My proposed solution follows...
1) I show that $\rho$ maps $\mathbb{P}^n$ injectively into $Z(\ker\theta).$
For any $(a_0:a_1:\ldots:a_n) \in \mathbb{P}^n$ and any $f \in \ker(\theta),$ we have $$f(\rho(a_0:a_1:\ldots:a_n))=\theta(f)(a_0,a_1,\ldots,a_n)=0.$$ Moreover, if $\rho(a)=\rho(b)$ for some $a,b \in \mathbb{P}^n$ with $a_i\neq 0,$ then $$a=(a_0a_i^{d-1}:\ldots:a_i^d:\ldots:a_na_i^{d-1})=(b_0b_i^{d-1}:\ldots:b_i^d:\ldots:b_nb_i^{d-1})=b.$$ Thus $\rho$ realises $\mathbb{P}^n$ as a subset of $Z(\ker\theta).$
2) I construct local inverses to $\rho.$
Observe that, for each $(i_0,i_1,\ldots,i_n) \in S,$ we have the relation: $$d\cdot(i_0,i_1,\ldots,i_n)=i_0\cdot(d,0,\ldots,0)+\ldots+i_n\cdot(0,\ldots,0,d).$$ It follows from this that the $n+1$ affine-open patches $U_{(d,0,\ldots,0)},\ldots,U_{(0,\ldots,0,d)}$ cover $Z(\ker\theta).$
Define a map $\sigma_0:U_{(d,0,\ldots,0)}\cap Z(\ker\theta)\longrightarrow U_0\subset \mathbb{P}^n$ as follows $$\sigma_0(b)=(b_{(d,0,\ldots,0)}:b_{(d-1,1,0,\ldots,0)}:\ldots:b_{(d-1,0,\ldots,0,1)}).$$ For each $(i_0,i_1,\ldots,i_n) \in S,$ we have the relation: \begin{align*}i_0\cdot(d,0,\ldots,0)+i_1\cdot(d-1,1,0,\ldots,0)+\ldots&+i_n\cdot(d-1,0,\ldots,0,1)\\[1em] &=(i_0,i_1,\ldots,i_n)+(d-1)\cdot(d,0,\ldots,0).\end{align*} It follows from this that $(\rho\circ\sigma_0)(b)=b$ for all $b \in U_{(d,0,\ldots,0)}\cap Z(\ker\theta).$
Furthermore, it is clear that $(\sigma_0\circ\rho)(a)=a$ for all $a \in U_0,$ and so $\sigma_0$ and $\rho|_{U_0}$ are mutually inverse bijections.
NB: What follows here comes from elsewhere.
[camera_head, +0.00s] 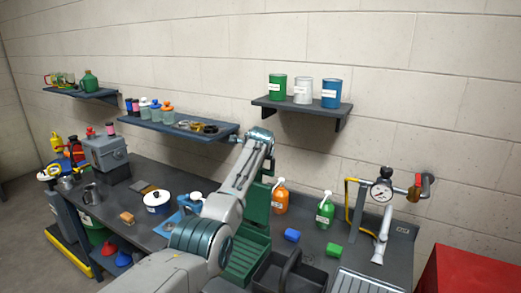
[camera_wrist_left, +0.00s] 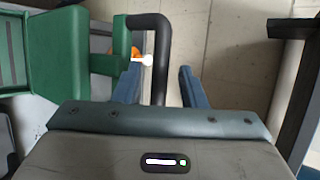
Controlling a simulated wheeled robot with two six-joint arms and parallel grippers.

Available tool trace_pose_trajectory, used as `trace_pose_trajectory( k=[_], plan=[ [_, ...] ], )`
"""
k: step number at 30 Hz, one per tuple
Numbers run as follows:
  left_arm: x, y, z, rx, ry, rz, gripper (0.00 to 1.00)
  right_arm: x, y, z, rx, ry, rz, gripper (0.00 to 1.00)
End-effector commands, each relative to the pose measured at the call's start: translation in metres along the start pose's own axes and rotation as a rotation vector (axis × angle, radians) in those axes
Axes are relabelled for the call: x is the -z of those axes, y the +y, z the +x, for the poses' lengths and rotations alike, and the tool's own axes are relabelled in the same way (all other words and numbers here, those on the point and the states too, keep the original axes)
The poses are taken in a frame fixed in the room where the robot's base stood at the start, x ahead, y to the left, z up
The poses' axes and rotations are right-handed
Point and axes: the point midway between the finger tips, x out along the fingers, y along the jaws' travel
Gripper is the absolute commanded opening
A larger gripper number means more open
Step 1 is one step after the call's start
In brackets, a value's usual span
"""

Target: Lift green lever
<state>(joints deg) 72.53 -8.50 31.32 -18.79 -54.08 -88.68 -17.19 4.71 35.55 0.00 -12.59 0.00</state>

In a similar fashion, for each $i=1,\ldots,n,$ we construct a map $\sigma_i:U_{(0,\ldots,0,d,0,\ldots,0)}\cap Z(\ker\theta) \longrightarrow U_j$ inverse to $\rho|_{U_i}.$
3) I show that the $\sigma_i$ can be glued together to form a global inverse for $\rho.$
If $b \in \mathrm{dom}(\sigma_i)\cap\mathrm{dom}(\sigma_j)$ for $i\neq j,$ then $\rho(\sigma_i(b))=b=\rho(\sigma_j(b))$ and so $\sigma_i(b)=\sigma_j(b)$ since $\rho$ is injective by (1).
Therefore the $\sigma_i$ agree on all overlaps and we patch them together to get $\sigma:Z(\ker\theta) \longrightarrow \mathbb{P}^n,$ a global inverse to $\rho.$
4) I explain why $\rho$ is a homeomorphism onto its image.
Since both $\rho$ and $\sigma$ are defined (locally, in $\sigma$'s case) by homogeneous polynomials, they are both continuous.
It thus follows that $\rho:\mathbb{P}^n \to Z(\ker\theta)$ is a homeomorphism.